A pesquisa, feita pelo Fundo Nacional das Artes, também indica que
as pessoas que lêem por prazer apresentam probabilidade muitas vezes
maior do que aquelas que não de visitarem museus e assistirem a
performances musicais, quase três vezes mais probabilidade de
realizarem trabalho voluntário e caridade, e quase o dobro de irem a
eventos esportivos.
Os leitores, em outras palavras, são ativos, enquanto os
não-leitores -mais de metade da população- têm tendência à apatia.
Há uma divisão social básica entre aqueles para quem a vida é um
acúmulo de novas experiências e conhecimentos, e aqueles para quem a
maturidade é um processo de atrofia mental.
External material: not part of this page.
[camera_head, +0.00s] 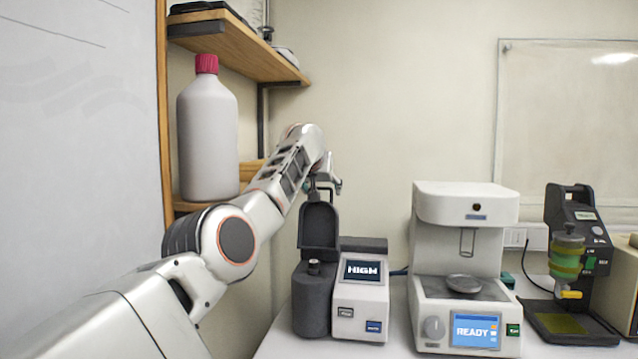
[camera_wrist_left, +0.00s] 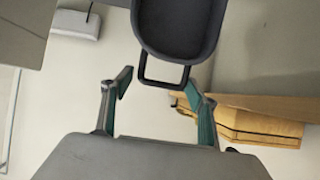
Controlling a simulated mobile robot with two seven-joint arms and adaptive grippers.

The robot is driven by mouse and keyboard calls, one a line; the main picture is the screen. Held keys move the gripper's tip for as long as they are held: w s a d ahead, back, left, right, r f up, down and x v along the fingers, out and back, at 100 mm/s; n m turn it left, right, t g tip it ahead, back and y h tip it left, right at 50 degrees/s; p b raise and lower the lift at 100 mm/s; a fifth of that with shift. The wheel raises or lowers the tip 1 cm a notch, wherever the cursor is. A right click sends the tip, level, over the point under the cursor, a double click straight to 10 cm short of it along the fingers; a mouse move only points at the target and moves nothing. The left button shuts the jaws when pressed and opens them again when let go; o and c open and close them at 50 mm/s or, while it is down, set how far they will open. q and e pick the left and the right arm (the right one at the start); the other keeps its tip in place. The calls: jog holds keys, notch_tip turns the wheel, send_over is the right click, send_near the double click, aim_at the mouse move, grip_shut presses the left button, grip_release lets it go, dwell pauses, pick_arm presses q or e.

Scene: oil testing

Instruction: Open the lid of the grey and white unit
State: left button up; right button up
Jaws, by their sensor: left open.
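The grey and white unit (camera_head: 360,300) stands on the bench with a small screen reading HIGH. Its grey lid (camera_head: 318,228) stands upright above the dark grey cylindrical part, whose top with a small knob is uncovered. In the left wrist view the lid (camera_wrist_left: 178,28) shows its hollow side, with a loop handle (camera_wrist_left: 163,84) at its edge. My left gripper (camera_head: 325,184) is just above the raised lid. In the left wrist view its open fingers (camera_wrist_left: 159,88) are on either side of the handle, with gaps. My right gripper is not in view.
A white machine (camera_head: 465,215) reading READY stands to the right, and a black device (camera_head: 575,235) beyond it. A large white bottle (camera_head: 208,140) with a red cap stands on a wooden shelf behind my left arm. Bare wall is behind the lid.

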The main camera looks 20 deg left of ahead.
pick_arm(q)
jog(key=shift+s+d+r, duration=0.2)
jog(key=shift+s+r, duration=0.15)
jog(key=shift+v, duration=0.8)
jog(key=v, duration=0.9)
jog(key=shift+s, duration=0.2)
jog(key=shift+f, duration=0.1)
A mudança de tendência
na direção desta última categoria é assustadora.
A leitura não é uma expressão ativa como a escrita, mas também não é
uma experiência passiva. Ela exige esforço, concentração, atenção.
Em troca, ela oferece estímulo ao fruto do pensamento e do
sentimento.
Kafka disse: "Um livro deve ser um machado de gelo para quebrar os
mares congelados de nossas almas". A qualidade metafórica da escrita
-o fato de que tanto pode ser expresso por meio do arranjo de 26
formas em um pedaço de papel- é tão empolgante quanto a idéia de um
código genético completo composto de quatro bases: o trabalho do
homem em igualdade com o da natureza. Discernir os padrões de tais
arranjos é a essência da civilização.
A mídia eletrônica, por outro lado, tende a ser apática. Apesar da
existência de boa televisão, boa escrita na Internet e videogames
que testam a lógica, a mídia eletrônica em grande parte convida a
uma recepção inerte. A pessoa seleciona o canal, mas então a
informação chega pré-processada.
A maioria das pessoas usa a televisão como meio de desligar suas
mentes, não ativá-las. Muitos leitores assistem a televisão sem
risco; mas para aqueles para os quais a televisão substitui a
leitura, as conseqüências são abrangentes.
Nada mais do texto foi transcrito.